Screen Shot 2016-10-13 at 14.14.04

Project Portrait: Day 77

Next up we have Dikson Slamajamjar – a poet and comedian from Zimbabwe. I met Dikson this week at The Hatch. We got talking and it turns out Dikson produces a comedy show about Zimbabwe, filmed and shot in Zimbabwe. I was absolutely fascinated by this. From my limited knowledge, Zimbabwe under Robert Mugabe is notoriously opposed to any kind of press freedom or dissent – not even the BBC can report from the country. So the idea that Dikson and his colleagues can produce a show that lampoons Zimbabwe and its political overlords is a brave stand against the tyranny that has gripped the country for way too long. For the photo I wanted to lean on the rich photographic history documenting struggle across the world. This incredible photo from Eddie Adams shot during the Vietnam war immediately came to mind. (https://en.wikipedia.org/wiki/Eddie_Adams_(photographer)…) I tried to play with that idea slightly by using a toy gun instead of a real one to highlight Dikson’s comedic mission while still reminding the viewer of the potential for danger.
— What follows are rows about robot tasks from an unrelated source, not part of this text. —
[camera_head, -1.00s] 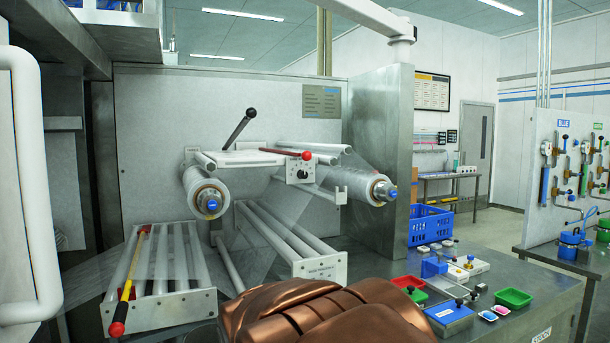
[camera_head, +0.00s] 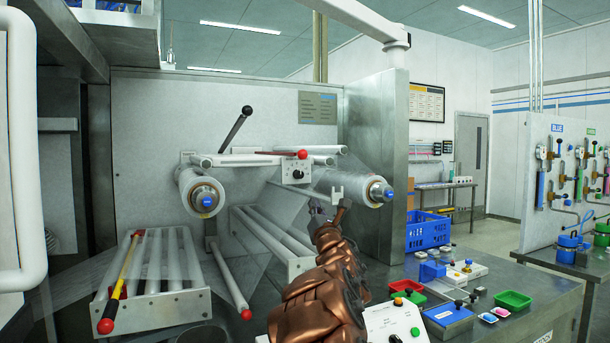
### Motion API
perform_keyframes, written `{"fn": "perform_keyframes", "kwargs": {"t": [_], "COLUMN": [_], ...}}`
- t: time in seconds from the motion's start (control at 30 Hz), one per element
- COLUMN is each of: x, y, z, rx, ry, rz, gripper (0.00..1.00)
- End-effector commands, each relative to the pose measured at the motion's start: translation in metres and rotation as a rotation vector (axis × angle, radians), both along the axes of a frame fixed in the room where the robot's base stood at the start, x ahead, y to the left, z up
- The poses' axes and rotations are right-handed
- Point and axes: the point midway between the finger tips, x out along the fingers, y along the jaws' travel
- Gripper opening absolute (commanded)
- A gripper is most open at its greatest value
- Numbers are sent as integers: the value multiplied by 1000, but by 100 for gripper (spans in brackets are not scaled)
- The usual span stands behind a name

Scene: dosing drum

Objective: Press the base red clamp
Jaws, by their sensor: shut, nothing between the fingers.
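Three red-ended parts show on the film machine. A red-and-yellow bar with a red ball end (camera_head: 106,326) slopes across the lower left rollers. A pale bar with a red knob (camera_head: 246,314) slopes down at the lower middle, left of my arm. A red lever with a red ball (camera_head: 302,154) lies nearly level along the upper bar. I cannot tell which of them is the base red clamp. My gripper (camera_head: 328,205) is shut and empty in front of the right film roll (camera_head: 348,186), apart from all three red ends. My copper arm hides part of the lower rollers.
A black lever (camera_head: 237,128) stands up behind the upper bar. A white control box (camera_head: 397,322) stands right of my arm. A blue crate (camera_head: 428,230), a green tray (camera_head: 513,299) and small fixtures crowd the right bench. The left film roll (camera_head: 202,194) juts forward.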

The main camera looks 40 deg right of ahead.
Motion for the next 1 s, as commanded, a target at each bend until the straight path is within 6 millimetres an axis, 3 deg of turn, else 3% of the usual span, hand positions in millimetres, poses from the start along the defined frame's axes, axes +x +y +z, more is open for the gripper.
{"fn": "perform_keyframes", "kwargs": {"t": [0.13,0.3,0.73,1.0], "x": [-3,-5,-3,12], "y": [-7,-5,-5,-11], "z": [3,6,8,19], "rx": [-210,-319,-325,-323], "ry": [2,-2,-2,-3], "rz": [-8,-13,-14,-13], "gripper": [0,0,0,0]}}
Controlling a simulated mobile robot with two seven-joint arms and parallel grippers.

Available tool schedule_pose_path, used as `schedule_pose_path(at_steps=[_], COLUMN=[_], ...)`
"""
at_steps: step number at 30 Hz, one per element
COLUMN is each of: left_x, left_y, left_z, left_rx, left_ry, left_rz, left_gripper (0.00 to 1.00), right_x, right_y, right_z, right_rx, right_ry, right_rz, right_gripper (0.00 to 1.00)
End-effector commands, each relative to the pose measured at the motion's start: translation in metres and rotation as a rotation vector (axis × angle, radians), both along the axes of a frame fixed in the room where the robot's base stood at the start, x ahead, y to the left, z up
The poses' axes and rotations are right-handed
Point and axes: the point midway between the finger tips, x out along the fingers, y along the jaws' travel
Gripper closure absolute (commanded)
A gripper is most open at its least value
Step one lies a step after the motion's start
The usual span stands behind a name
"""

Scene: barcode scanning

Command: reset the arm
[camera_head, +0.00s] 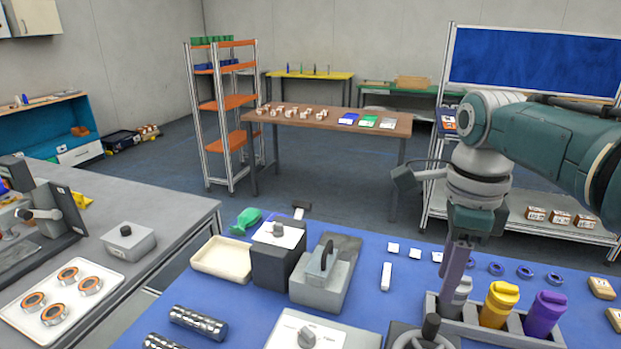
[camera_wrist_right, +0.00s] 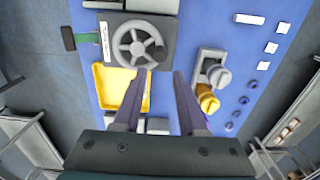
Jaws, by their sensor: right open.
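My right arm (camera_head: 545,140) comes in from the right in the head view, bent at the elbow with the hand pointing down. My right gripper (camera_head: 447,300) hangs over the blue-topped table (camera_head: 375,312), in front of the grey bottle. In the right wrist view the two purple fingers of the gripper (camera_wrist_right: 160,76) are apart with nothing held between them. Below them show a grey device with a round wheel (camera_wrist_right: 137,45) and a yellow tray (camera_wrist_right: 110,88). My left gripper is in neither view.
A grey holder (camera_head: 470,330) with grey, yellow (camera_head: 500,303) and purple (camera_head: 546,313) bottles stands by the right gripper. Grey devices (camera_head: 325,272) and a cream tray (camera_head: 222,259) are left of it. A brown table (camera_head: 335,120) with small goods stands behind.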

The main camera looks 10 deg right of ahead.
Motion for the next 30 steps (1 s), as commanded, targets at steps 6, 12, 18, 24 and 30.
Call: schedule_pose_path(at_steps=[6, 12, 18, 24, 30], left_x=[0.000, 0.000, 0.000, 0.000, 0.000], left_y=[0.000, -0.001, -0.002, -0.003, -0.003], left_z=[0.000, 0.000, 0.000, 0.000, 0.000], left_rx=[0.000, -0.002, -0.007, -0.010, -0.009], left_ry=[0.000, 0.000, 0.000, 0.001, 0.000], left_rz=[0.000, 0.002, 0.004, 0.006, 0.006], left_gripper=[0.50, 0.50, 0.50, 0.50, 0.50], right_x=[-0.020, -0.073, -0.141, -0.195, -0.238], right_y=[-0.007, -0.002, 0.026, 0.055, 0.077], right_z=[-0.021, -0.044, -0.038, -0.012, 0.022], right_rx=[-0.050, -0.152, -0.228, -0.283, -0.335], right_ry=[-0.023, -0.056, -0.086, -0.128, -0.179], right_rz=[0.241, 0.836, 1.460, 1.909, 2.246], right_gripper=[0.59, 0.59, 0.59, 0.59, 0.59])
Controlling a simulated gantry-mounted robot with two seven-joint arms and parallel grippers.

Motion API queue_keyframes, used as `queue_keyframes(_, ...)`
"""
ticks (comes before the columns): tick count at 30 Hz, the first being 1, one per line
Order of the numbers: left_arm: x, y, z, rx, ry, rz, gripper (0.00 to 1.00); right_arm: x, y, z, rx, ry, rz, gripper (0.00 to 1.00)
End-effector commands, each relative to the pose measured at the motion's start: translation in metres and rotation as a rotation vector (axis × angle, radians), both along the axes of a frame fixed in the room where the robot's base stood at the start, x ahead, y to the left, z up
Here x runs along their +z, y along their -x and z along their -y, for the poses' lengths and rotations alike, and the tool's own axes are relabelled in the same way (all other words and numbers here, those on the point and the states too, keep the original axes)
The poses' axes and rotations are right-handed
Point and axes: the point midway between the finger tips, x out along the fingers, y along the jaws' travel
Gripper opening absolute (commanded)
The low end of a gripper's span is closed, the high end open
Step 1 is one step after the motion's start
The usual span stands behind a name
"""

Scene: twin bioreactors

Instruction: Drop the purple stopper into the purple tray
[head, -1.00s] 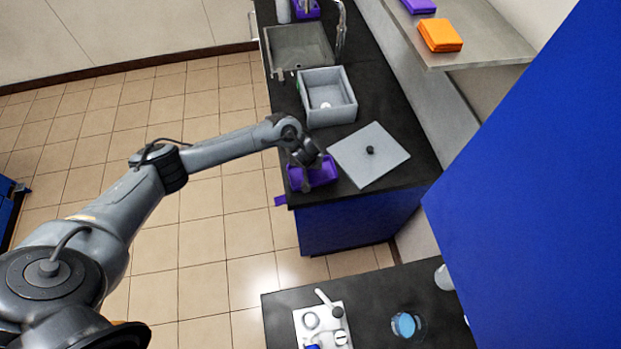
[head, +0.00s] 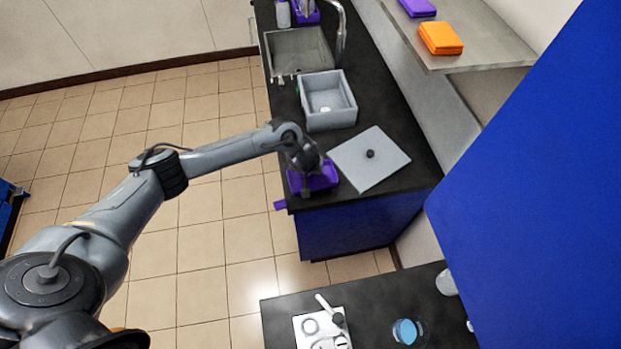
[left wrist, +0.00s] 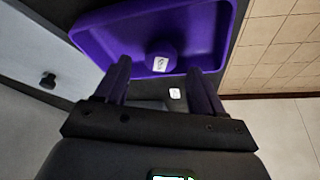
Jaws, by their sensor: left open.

Screen Shot 2016-10-13 at 14.12.50

Project Portrait: Day 76

Day 76 of Project Portrait. Next up we have Sophie Labrey, who is the community manager for TrueView. She is also I’ve been told, a pretty awesome drummer. I had a whole set-up planned for Sophie and we were happily chatting while I found my angle, until she showed me her hands. Having tattoos on the palms of your hands is unusual, but I was drawn to the broken line on her left (your right). Sophie explained that because she drums so often the tattoo wasn’t given enough time to heal and so was worn away. I asked if she would ever fill the line in and she said she’d grown attached to it. Over these past few months I’ve learned that a portrait doesn’t necessarily have to be of someone’s face. You can get a sense of someone from the things they wear, their environment or even a part of their anatomy. When I saw Sophie’s hands I immediately felt this told more about her than a picture of her face ever could.